▶ _STATED GOAL_
Identify all lines of the data containing the string "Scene" and copy them.

▶ _TASK MATERIAL_
____________________
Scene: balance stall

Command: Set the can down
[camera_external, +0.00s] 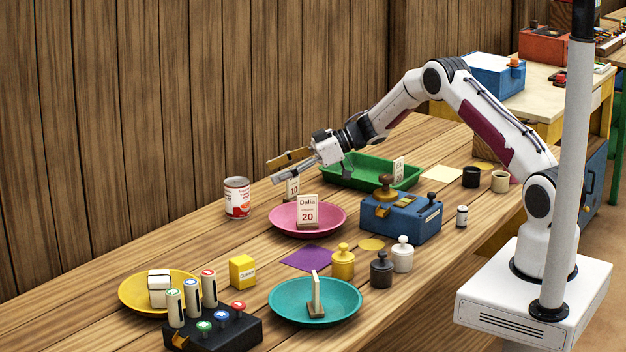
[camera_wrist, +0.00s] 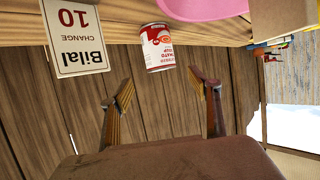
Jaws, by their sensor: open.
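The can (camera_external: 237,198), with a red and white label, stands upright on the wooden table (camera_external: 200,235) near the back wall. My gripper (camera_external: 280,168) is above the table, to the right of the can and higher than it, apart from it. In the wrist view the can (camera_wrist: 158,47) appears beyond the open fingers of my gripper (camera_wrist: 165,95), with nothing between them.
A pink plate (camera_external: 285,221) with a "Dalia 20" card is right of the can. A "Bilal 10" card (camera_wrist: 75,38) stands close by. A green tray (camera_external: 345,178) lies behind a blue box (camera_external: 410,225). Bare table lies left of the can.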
____________________
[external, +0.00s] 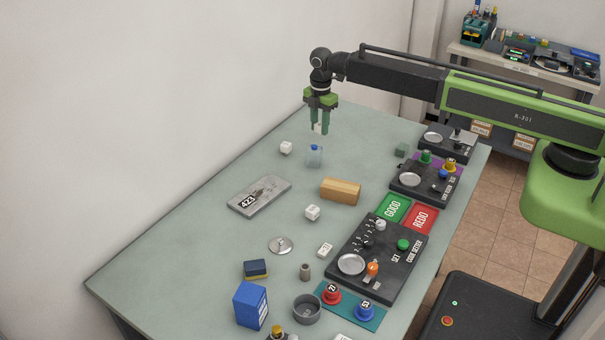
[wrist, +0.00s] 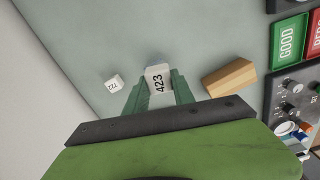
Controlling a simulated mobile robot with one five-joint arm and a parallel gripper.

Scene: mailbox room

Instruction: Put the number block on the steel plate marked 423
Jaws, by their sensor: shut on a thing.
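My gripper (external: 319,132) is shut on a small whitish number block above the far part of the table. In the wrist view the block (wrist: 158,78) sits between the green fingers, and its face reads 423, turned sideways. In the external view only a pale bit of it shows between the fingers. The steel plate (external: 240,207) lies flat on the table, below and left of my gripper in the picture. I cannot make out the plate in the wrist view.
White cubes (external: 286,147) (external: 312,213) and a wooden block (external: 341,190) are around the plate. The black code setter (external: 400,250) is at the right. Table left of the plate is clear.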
____________________
▶ _TASK ANSWER_
Scene: balance stall
Scene: mailbox room

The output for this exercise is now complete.